Un canif à cran d’arrêt, mieux un pistolet du grand-père résistant dont il ne sait pas s’il marche encore, deviennent un crime. Un souvenir innocent, se transforme en pièce à conviction ! Tout cela par un jeu d’écriture, une décision lointaine, une affaire bruxelloise concoctée dans des cabinets ministériels où il n’aura jamais accès et où personne – jamais – ne lui demandera un avis… Alors, tout en souhaitant que tout objet contondant, toute lame, tout engin de tir disparaissent à tout jamais, il s’aperçoit que cela ne va pas ainsi et que plus on le désarme, plus le crime s’arme et plus il se sent enchaîné au destin d’un Etat dont il commence à douter de la sincérité. Il perd de son autonomie et de la libre possession de ses objets personnels… Le pays se désarme, soit, un ou deux millions d’objets, de ferrailles qui ont ou qui sont encore capables d’ouvrir le feu, certes, mais dont on n’a jamais parlé. Un million de tireurs potentiels qui n’ont jamais tiré pourrait devenir un million de délinquants !... Tout cela parce qu’un salaud sort dans la rue pour « se » faire quelqu’un qui n‘a pas l’apparence d’une épaisse flamande aux yeux bleus !

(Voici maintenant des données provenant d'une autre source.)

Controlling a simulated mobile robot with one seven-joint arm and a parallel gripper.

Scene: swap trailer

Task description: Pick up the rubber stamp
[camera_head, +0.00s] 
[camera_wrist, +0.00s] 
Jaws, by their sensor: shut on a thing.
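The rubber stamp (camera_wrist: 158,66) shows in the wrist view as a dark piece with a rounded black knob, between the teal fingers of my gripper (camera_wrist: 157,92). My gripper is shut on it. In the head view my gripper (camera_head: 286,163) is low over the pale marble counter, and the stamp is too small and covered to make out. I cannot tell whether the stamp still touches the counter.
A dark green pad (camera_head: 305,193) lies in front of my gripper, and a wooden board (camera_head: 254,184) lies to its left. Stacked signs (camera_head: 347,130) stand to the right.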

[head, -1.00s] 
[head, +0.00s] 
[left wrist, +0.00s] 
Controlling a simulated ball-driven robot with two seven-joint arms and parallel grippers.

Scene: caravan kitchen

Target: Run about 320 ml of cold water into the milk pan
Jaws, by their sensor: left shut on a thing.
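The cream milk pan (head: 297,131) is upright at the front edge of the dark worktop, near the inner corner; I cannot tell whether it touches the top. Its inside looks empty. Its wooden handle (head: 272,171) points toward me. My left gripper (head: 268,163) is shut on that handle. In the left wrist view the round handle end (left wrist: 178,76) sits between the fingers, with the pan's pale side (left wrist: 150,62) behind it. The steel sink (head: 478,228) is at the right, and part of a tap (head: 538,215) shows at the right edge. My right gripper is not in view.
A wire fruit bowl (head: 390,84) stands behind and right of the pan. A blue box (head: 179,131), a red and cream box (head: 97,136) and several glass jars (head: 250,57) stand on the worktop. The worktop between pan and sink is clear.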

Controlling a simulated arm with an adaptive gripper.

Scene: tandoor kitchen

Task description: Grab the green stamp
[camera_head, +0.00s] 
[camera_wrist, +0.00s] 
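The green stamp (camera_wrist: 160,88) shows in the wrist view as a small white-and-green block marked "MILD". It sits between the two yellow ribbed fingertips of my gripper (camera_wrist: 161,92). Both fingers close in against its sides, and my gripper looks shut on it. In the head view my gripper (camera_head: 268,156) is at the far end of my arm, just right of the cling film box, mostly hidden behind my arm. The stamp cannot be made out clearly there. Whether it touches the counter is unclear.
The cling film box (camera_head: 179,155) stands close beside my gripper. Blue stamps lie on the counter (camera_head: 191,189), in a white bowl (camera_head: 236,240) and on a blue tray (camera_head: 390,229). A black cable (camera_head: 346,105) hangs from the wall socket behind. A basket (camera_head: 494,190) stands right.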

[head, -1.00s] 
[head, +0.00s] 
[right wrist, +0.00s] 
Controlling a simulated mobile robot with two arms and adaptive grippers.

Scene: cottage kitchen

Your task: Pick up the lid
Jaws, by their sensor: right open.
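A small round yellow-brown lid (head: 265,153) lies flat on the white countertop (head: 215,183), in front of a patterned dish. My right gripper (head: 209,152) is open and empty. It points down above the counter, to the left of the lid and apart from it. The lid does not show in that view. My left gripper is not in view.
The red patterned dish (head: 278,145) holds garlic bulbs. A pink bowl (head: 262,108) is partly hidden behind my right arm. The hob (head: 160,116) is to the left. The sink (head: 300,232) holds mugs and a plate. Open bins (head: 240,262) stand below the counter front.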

Et les crimes des fous, des racistes, des maniaques se suivent avec la même régularité depuis un siècle sans grand changement dans les statistiques, sur le temps que le citoyen-con voit son univers qui bascule.
C’est que le citoyen-con croit que les Lois changent les hommes et que les criminels en puissance vont s’y soumettre et qu’ainsi le risque zéro sera l’œuvre de Laurette Onkelinx. C’est que le citoyen-con croit qu’en faisant des lois contre le racisme, le raciste va disparaître et qu’on ne l’entendra plus.
C’est que le citoyen-con pense, qu’en mettant le paquet de clope hors de portée des indigents, on ne fumera plus.
Alors, le citoyen-con se réjouit qu’on interdise tout… sauf l’alcool qui fait bon an mal an plus de victimes à lui tout seul que toutes les drogues ensembles. Le citoyen-con voudrait que l’on interdise l’alcool aussi. C’est l’Etat qui ne veut pas. Il a peur du ras-le-bol et d’un soulèvement de gens parmi lesquels il y aurait le citoyen-con.
Quand comprendra-t-on que cette folie sécuritaire, cette rigueur dans le bien dire, cette manière forte de veiller à notre santé, n’est qu’une volonté de conserver le pouvoir par une sorte de force centrifuge qui nous aspire dans une dictature molle, mais inquiétante !
J’en suis à me demander si ça vaut encore la peine de s’exprimer par les moyens les plus modernes pour revendiquer un droit à la différence de la moutonnante attitude ?
Qu’est-ce que ça fait, après tout, que j’aboie en do quand la Loi m’ordonne d’aboyer en si ? Si ce n’est qu’avec le temps, le fait de conserver dans mon tiroir un tire-bouchon en métal pourra me conduire aux Assises ? Tandis que, les citoyens-cons regroupés diront en chœur que c’est bien fait pour ma gueule.
Il y a des tentations ainsi de rentrer sous sa tente, cerné par les cons, réduit à l’impuissance, de la fermer définitivement par excès de dégoût.
Et puis on se dit, c’est trop bête à la fin, de finir en silence, comme si on était d’accord avec eux ?
C’est trop bête de voir les juristes, les politiques et les citoyens-cons se ruer aux élections communales choisir entre la peste et le choléra, les mêmes histrions qui bouffent ma liberté, sous prétexte de sécurité, alors qu’ils savent bien que s’ils nous font des Lois inutiles, c’est bien parce qu’ils souhaitent passer pour des héros et être réélus dans leurs communes, parce qu’ils aiment être au devant de nous, goûter à leurs petits fromages et s’émanciper des propres lois qu’ils édictent.